Like Valenti might have, the MPAA and other rights-holder trade associations had basically lined everything up. All or nearly all of the key players on Capitol Hill were on board. It was a done deal.

Then the tech world got involved. Virtually the entire tech industry rose up and used all its megaphones, which were of course vast and deafening, to build opposition. Critically, it was also just bad legislation. It was pretty easy to demonize the law on all sorts of grounds. To be clear here, I’m no SOPA revisionist. It was bad law. It was a bad idea. It was good it never passed. What I am trying to focus on is that tech played a critical role raising awareness – through its already vast platform infrastructure – and then directing it at Capitol Hill.

Critically, tech was cool. Tech was the future. Tech was everything positive, clean, new, liberating versus the movie industry which wanted to break the Internet because you might be watching the occasional movie on a pirate site. The music industry lobby had tried some even more insanely draconian stuff. A lot of the anti-SOPA agitation was genuinely grassroots. But Big Tech turbocharged and directed it to a vast degree.

Yet, all the votes for SOPA had already been lined up. The key lawmakers were on board. This was the watershed moment. You may have promises. You may have made campaign contributions to the right people. But if the public gets riled up enough and if the chorus becomes loud enough, everybody is going to run for cover. And that is precisely what happened. Over a very short period of time, the most diehard SOPA supporters bailed. The bill was dead.

The latent power not only of Big Tech but the public’s image of Big Tech had been unleashed. The tech industry showed that when it wanted to, it could mobilize in a way that would absolutely crush the old style system. Another caveat. Tech was already in Washington. They were lobbying too. They were giving money too. But really it was the massive public backlash online, which took on almost eschatological proportions for a short period in 2012 that did SOPA in.

I have always seen this as a critical watershed moment. Because the MPAA truly did not know what had hit them. It was something totally new. It captured the profound reputational muscle of Big Tech and Silicon Valley. No one ever wants to be against the future. And Tech was, almost by definition, the future. On the merits, the anti-SOPA position was the right one. But there was fairly little analysis of tech’s financial interests in the matter. Tech was good. The internet was liberation.

Big Tech still has a lot of that sheen. But it’s a very, very different picture from where things stood as recently as 2012. That is the reputational context that Big Tech was already in when Google got in the mess with Barry Lynn.

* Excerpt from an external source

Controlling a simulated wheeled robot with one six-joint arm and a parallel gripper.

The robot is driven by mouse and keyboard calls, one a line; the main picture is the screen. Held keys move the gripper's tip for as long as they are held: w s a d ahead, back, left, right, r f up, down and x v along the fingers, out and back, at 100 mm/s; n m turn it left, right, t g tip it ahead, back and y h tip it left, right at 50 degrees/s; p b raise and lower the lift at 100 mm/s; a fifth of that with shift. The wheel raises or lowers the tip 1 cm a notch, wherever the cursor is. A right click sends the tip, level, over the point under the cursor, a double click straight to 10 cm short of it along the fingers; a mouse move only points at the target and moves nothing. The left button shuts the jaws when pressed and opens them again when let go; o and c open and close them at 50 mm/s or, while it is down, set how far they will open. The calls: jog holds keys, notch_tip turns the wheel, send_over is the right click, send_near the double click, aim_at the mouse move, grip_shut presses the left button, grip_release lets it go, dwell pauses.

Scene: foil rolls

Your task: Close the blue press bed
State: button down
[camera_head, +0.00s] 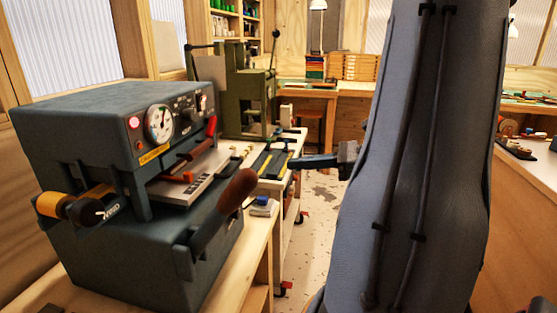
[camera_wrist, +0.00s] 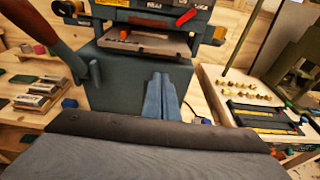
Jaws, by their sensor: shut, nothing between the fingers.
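The blue-grey press (camera_head: 95,130) stands on a wooden bench at the left in the head view. Its pale flat bed (camera_head: 185,187) sticks out of the front slot, with red-handled parts above it. In the wrist view the press body (camera_wrist: 120,80) is ahead and the bed (camera_wrist: 165,46) shows as a light slab near the top. A brown-handled lever (camera_head: 237,190) slants in front of the press. My gripper (camera_head: 293,163) is shut and empty, right of the bed and apart from it. In the wrist view my gripper (camera_wrist: 160,78) points at the press front, below the bed.
A green machine (camera_head: 245,100) stands behind the press. A cart with a dark tray (camera_head: 270,162) and small brass pieces lies beyond the bench edge. Small blocks (camera_wrist: 38,95) rest on the bench in the wrist view. The floor (camera_head: 325,210) right of the cart is clear.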

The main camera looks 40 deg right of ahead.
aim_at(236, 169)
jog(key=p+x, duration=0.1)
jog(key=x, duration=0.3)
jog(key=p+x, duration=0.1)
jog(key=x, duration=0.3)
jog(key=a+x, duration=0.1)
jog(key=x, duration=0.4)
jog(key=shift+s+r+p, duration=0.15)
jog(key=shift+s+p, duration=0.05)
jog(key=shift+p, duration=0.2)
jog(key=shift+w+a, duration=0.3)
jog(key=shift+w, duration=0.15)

Another big change is the changing politics of the last decade, the rise of anti-corporate populism with both left and right variants. The backlash against Tech has combined with, intermixed with the growing public concern and anger about wealth inequality, job stagnation and all the rest. A decade ago, whatever the reality, very few of us thought of tech as a driver of things that were wrong about the larger political economy. We knew about wage stagnation. Growing wealth inequality was getting more attention. But tech didn’t have anything to do with that. They were just smallish companies with no smokestacks making cool things out in Silicon Valley and outside Seattle. As I’ve noted in a few recent posts, there’s a growing body of policy literature and research which argues that monopolies really are causing many of these ills. It’s not just people being dissatisfied with poor economic prospects and lashing out at what’s big.

Nor is this the end of it. You’ll notice that I haven’t even discussed what may be Big Tech’s biggest reputational black eye: privacy or the lack thereof. Tech is also driving artificial intelligence research, which may put countless people out of work. Again, my point here isn’t to litigate the various arguments and claims at play here but only to note the emerging sea change in public perceptions. It’s a vast difference and I suspect it – it being the public opposition to and backlash against Big Tech and other monopolies – will bulk very large in our politics in the coming years.